Rangel convicted of ethics charges – wrist, meet slap
After over 2 years of “investigating” the corruption scandals of Rep. Charles Rangel (D-NY), the House Ethics (how’s THAT for an oxymoron?) Committee finally convicted him on 11 of 13 counts. Conveniently they didn’t announce this until after the election, so Rangel was re-elected for a 20th term by his brain-dead constituents. Apparently most of the voters in his district were unaware of his years of tax evasion, rent control violations, perjury and “ethics” violations. He seems like such a nice guy I suppose.
It was announced yesterday that the “ethics” panel has recommended a full censure for Rangel. Wrist, meet slap. Charlie had hoped for a lesser penalty and was at times defiant while trying to appear contrite. (story here)
The House ethics committee recommended on Thursday by a vote of 9-1 that Rep. Charles Rangel (D-N.Y.) be formally censured by the full House for 11 counts of violating ethics rules.
The panel also ordered Rangel to pay restitution of any unpaid taxes.
“We have worked together in this matter in a way that actually has been quite wrenching and we’re satisfied with our conclusion,” said Rep. Zoe Lofgren (D-Calif.), the panel’s chairwoman.Short of expulsion, censure is the most serious sanction the ethics panel can recommend. Only 22 House members have been censured in the history of the chamber.
A majority of the full House would have to vote to censure Rangel or lawmakers could opt for a lighter punishment. That vote likely will wait until after the Thanksgiving recess.
If the House votes in favor of censure, Rangel most likely would have to stand in the well of the House for a formal rebuke and reading of the censure resolution by outgoing Speaker Nancy Pelosi (D-Calif.). A reprimand would only require the House to formally adopt the investigative committee’s report on Rangel’s activities.
Before the committee made its decision, Rep. G.K. Butterfield (D-N.C.) argued for a lighter punishment than censure and reminded the committee that Rangel received a purple heart and a bronze star for his heroism in the Korean War. Butterfield, who is under investigation by the ethics committee for failing to repay excess travel per diems, or another member sympathetic to Rangel could offer a resolution calling for a reprimand or lesser punishment.
“The facts of the case do not, do not warrant a censure in my opinion,” Butterfield said. “Even counsel has acknowledged that deciding punishment is difficult in this case. Censure is extreme and should be restricted to personal conduct in which the [lawmaker] received personal gain.”
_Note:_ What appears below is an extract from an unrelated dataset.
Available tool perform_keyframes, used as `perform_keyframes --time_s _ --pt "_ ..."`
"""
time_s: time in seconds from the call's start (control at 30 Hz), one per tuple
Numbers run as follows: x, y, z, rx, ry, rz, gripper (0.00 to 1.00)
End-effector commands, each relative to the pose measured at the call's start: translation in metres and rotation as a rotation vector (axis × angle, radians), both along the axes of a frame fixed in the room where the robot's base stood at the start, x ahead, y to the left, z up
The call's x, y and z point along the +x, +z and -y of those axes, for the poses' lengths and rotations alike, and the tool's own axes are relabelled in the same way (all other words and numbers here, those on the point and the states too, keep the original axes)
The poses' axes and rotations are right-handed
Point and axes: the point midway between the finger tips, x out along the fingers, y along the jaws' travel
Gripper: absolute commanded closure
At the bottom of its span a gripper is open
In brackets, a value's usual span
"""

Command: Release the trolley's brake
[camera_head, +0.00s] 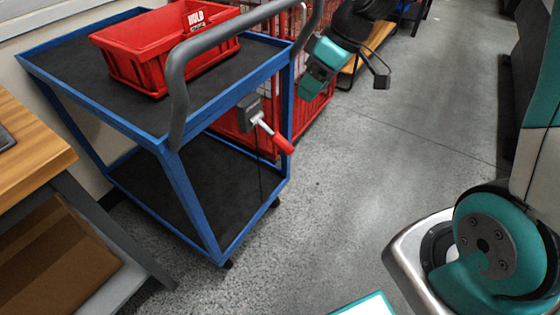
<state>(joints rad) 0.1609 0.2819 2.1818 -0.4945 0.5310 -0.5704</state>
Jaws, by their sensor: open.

Rep. Peter Welch (D-Vt.) cautioned his colleagues that punishing Rangel would bring more scrutiny to each and every member of Congress and the political donations they receive from corporations and individuals.
Looks like his corruptocrat buddies are worried about their own asses. Hey you clowns, we’re talking about this corrupt bag of shit standing before his “colleagues” and being told what a bad boy he is. That’s IT! Just a reminder for you: for tax evasion, the average citizen faces fines, penalties, property confiscation and prison time. This guy is going to skate with a slap on the wrist.
Welch then gave Rangel an opportunity to make some final comments about the matter to his constituents.
Seemingly on the verge of tears, an emotional Rangel paused for several seconds before responding.
He thanked Welch for the “awkward opportunity.”
“I don’t know how much longer I have to live but it will always be to help people, and I thank God for what he has given to me,” he said.
He apologized for any embarrassment he has caused and stressed that he would like the panel to acknowledge that he never sought any personal gain and is not corrupt. Rangel also lashed out the press.
“What the press has done to me and my family is totally unfair and they will continue to call me a crook and call me corrupt,” he said.
Rangel, the 80-year-old, 20-term House veteran, admitted some fault in his initial statement to the panel, but added: “I had no intent to evade or avoid the law.”
Awww – poor Charlie. He had “no intent to evade or avoid the law.” No Charlie, you put yourself above the law and that’s the problem we have with congress and the rest of the government. You don’t think the law applies to you.